Investigating Factors Influencing Crash Severity on Mountainous Two-Lane Roads: Machine Learning Versus Statistical Models

Abstract

Due to poor road design, challenging terrain, and difficult geological conditions, traffic accidents on mountainous two-lane roads are more frequent and severe. This study aims to address the lack of understanding of key factors affecting accident severity with the goal of improving mountainous traffic safety, thereby contributing to sustainable transportation systems. The focus of this study is to compare the interpretability of model performances with three statistical models (Ordered Logit, Partial Proportional Odds Model, and Multinomial Logit) and six machine learning models (Decision Tree, Random Forest, Gradient Boosting, Extra Trees, AdaBoost, and XGBoost) on two-lane mountain roads in Yunnan Province, China.

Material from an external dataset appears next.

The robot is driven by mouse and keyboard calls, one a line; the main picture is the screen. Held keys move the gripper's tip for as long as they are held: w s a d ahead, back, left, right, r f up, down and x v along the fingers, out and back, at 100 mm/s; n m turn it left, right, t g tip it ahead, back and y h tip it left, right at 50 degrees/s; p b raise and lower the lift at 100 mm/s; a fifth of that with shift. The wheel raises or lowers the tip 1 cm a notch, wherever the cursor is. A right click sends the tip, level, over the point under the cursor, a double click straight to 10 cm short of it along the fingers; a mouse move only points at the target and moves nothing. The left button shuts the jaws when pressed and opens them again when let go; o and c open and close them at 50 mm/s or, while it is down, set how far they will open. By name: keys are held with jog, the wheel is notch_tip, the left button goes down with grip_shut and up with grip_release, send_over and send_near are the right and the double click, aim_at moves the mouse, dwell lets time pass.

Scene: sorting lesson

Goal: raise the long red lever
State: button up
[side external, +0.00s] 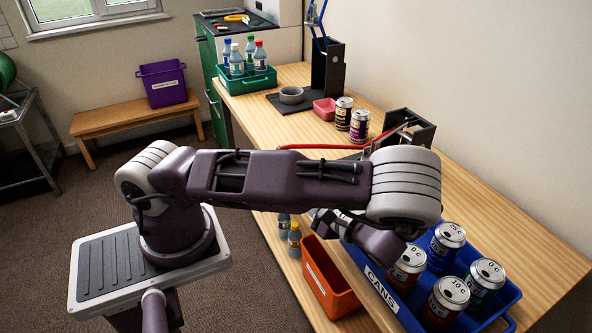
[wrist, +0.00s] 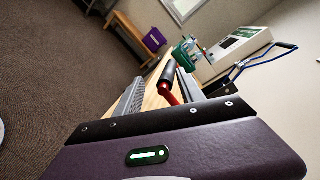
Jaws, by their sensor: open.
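The long red lever (side external: 320,146) runs left from a dark bracket (side external: 412,130) on the wooden bench, at a low, nearly level angle. Part of it is hidden behind my arm in the side view. My gripper (wrist: 160,76) is open, with one finger on each side of the lever in the wrist view. I cannot tell whether either finger touches it. In the side view my gripper is mostly hidden by the arm.
A blue tray of cans (side external: 378,290) is at the bench's near end, beside an orange bin (side external: 327,285). A tall black stand (side external: 327,68) carries a blue lever (wrist: 262,61).

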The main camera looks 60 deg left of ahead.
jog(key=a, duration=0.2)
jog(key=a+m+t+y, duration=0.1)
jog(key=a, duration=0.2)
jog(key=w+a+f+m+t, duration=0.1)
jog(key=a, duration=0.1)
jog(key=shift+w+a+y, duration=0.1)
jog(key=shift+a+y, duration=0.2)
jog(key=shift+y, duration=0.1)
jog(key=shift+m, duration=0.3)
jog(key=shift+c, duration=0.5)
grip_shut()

Additionally, we assessed the ability of these models to uncover underlying causal relationships, particularly how accident causes affect severity. Using the SHapley Additive exPlanations (SHAP) method, we interpreted the influence of risk factors in the machine learning models. Our findings indicate that machine learning models, especially XGBoost, outperform statistical models in predicting accident severity. The results highlight that accident patterns are the most significant determinants of severity, followed by road-related factors and the type of colliding vehicles. Environmental factors like weather, however, have minimal impact. Notably, vehicle falling, head-on collisions, and longitudinal slope sections are linked to more severe accidents, while minor accidents are more frequent on horizontal curve sections and areas that combine curves and slopes. These insights can help traffic management agencies develop targeted measures to reduce accident rates and enhance road safety, which is critical for promoting sustainable transportation in mountainous regions.